Language Lover is happy to report that after ten long months, she has finally found gainful employment.
It took much longer than I had expected, and was accompanied by far greater changes than I had envisioned, but all is well now. Yesterday, I got on a one-way flight to Boston, and on October 1, I'm beginning my new job on the technical staff of MIT Lincoln Laboratory, a research and development center that mostly does government defense work. My husband and two girls will be joining me in a few months.
Some highlights along the way...
I'd hoped, as previously mentioned, to make a career change to a language-intensive field, or at least a technical field where knowledge of language would be useful. It seemed like a possibility when I was recruited for a software internationalization position at The Mathworks, but I didn't get the job. However, during the interview trip I realized that I really wanted to move back to Boston, so after discussion with my family, I refocused my job search to the East Coast. I had high hopes of working at multilingual software company Basis Technology after initial enthusiasm from the CEO and recruiting manager, but in the end they decided that they wanted local candidates with direct experience.

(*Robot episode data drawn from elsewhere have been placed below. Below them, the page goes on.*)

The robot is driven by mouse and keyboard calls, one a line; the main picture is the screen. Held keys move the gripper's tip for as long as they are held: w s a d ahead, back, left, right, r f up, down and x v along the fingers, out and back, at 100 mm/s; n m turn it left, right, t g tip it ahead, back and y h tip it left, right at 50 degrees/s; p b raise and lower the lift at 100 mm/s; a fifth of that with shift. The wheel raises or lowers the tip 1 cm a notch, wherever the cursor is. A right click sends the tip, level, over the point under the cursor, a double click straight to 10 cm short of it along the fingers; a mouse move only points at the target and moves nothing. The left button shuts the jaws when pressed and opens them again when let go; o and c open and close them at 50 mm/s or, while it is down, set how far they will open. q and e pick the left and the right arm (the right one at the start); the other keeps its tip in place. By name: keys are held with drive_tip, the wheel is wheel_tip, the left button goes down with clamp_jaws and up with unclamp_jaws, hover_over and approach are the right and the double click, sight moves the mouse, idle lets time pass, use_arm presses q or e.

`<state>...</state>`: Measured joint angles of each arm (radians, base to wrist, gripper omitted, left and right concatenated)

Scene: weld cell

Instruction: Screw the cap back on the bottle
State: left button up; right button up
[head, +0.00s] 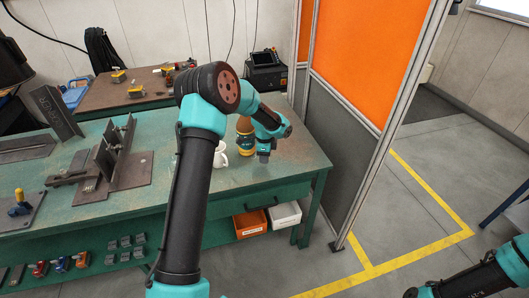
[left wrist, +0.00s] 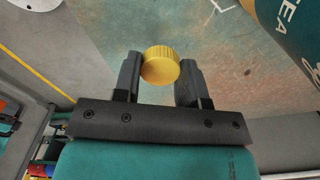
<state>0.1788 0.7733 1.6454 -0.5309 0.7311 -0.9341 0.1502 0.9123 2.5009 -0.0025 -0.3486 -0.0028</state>
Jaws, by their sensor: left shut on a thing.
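My left gripper (head: 263,157) is over the green bench, at the front right of the bottle. In the left wrist view its two fingers (left wrist: 160,75) are shut on a round yellow ribbed cap (left wrist: 160,66). The bottle (head: 245,143) stands upright on the bench, brown above with a teal label. My left arm covers part of it, and its mouth is hard to make out. In the left wrist view the bottle's teal label with white letters (left wrist: 290,25) fills the upper right corner, apart from the cap. My right gripper is out of view.
A white mug (head: 220,158) stands just left of the bottle. A steel weld fixture (head: 112,160) takes up the left of the green bench (head: 190,190). An orange screen (head: 362,55) stands beyond the bench's right end. The bench front right is clear.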

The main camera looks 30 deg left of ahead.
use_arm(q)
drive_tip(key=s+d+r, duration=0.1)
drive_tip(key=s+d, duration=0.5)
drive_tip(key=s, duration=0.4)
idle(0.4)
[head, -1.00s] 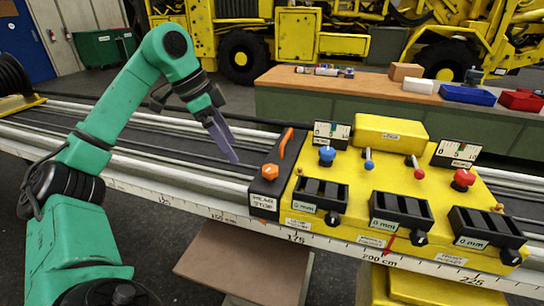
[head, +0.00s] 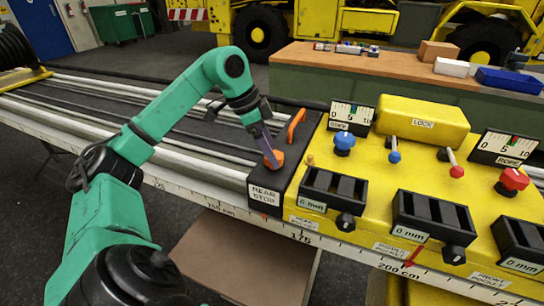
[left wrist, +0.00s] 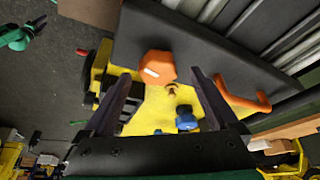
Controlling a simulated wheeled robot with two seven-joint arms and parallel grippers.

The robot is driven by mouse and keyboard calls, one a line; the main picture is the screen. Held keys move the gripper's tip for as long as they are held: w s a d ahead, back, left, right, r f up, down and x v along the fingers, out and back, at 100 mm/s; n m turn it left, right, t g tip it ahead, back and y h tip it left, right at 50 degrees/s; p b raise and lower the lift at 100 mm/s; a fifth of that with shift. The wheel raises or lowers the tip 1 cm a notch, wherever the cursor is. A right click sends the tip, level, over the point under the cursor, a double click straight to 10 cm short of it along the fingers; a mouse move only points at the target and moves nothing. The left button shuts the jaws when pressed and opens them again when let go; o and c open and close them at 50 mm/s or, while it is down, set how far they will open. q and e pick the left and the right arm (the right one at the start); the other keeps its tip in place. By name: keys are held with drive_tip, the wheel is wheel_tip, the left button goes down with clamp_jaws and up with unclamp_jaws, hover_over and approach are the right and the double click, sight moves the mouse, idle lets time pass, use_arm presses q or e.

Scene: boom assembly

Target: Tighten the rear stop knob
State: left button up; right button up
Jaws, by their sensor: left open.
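The rear stop is a black block labelled REAR STOP (head: 265,193) on the rail, left of the yellow control carriage. Its orange rear stop knob (head: 274,158) sits on top, and an orange lever (head: 297,125) stands behind it. My left gripper (head: 270,155) is over the knob in the head view. In the left wrist view the knob (left wrist: 158,66) shows between and just beyond the fingertips of my left gripper (left wrist: 160,78), which are spread apart. Whether the fingers touch the knob I cannot tell.
The yellow carriage (head: 375,185) carries a blue knob (head: 344,142), a red knob (head: 512,181), small levers and black blocks marked 0 mm. Long rails (head: 60,105) run left. A bench (head: 390,65) with boxes stands behind.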

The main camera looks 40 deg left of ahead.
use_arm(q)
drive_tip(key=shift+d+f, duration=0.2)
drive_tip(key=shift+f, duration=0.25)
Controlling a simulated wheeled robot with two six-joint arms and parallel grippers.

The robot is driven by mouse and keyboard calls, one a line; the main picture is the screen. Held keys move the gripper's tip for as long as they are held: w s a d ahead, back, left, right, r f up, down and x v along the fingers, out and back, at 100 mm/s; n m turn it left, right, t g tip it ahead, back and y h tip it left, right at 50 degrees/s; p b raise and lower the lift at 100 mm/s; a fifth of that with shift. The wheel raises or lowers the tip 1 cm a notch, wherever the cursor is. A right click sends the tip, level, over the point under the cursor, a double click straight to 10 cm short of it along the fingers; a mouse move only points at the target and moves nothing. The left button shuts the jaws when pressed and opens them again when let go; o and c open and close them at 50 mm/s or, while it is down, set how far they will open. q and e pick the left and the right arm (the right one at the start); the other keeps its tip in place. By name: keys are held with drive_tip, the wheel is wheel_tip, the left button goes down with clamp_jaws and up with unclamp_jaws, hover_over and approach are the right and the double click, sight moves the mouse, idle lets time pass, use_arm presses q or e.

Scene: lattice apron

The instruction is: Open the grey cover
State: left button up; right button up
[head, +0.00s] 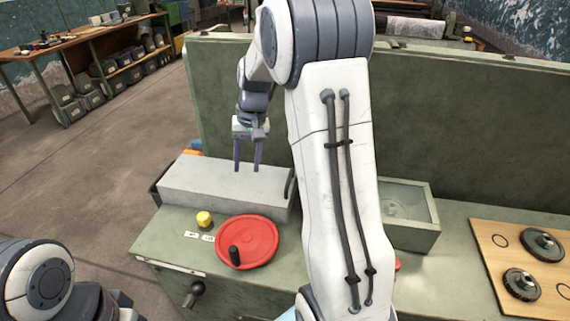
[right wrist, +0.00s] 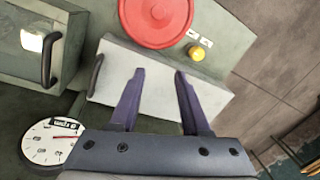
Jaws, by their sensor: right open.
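The grey cover (head: 215,182) is a long, flat-topped, box-like piece at the back left of the green bench, and it looks shut. A dark handle (head: 289,181) is at its right end. In the right wrist view the cover (right wrist: 157,98) lies beyond my fingers, with the handle (right wrist: 95,75) at its left end. My right gripper (head: 247,169) is open and empty, pointing down over the cover; in the wrist view its fingertips (right wrist: 160,72) are to the right of the handle. My left gripper is not in view.
A red handwheel (head: 262,241) and a yellow knob (head: 204,219) are in front of the cover. A green box (head: 412,235) stands to the right, near a wooden board (head: 490,232) with dark knobs. A white dial (right wrist: 45,142) shows in the wrist view. A green panel (head: 450,115) rises behind.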

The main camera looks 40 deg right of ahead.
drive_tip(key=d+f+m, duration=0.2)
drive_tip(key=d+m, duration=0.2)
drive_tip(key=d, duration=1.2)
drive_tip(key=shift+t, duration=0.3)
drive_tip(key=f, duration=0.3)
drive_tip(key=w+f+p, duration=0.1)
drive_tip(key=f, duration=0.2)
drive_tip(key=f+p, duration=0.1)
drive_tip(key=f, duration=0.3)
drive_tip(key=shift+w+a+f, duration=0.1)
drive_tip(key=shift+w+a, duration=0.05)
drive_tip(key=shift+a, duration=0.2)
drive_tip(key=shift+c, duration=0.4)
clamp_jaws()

I decided that in this economy it's too hard to make a career change (without a huge pay cut, anyway...I did get considered for an administrative position at Berlitz, but decided that was way too impractical), especially one that involves a cross-country move. Although doing language and linguistics work full-time remains my ultimate goal, I'm content to stay in the scientific and high-tech fields while I make progress in other non-professional areas of my life. And the Laboratory does have a Speech and Language Processing division; they wouldn't consider me without a Ph.D. in computational linguistics or something, but perhaps once I prove myself there I'll have a chance to explore it further. For now, I'm just grateful to be back on my feet and looking forward to all the new changes in my life.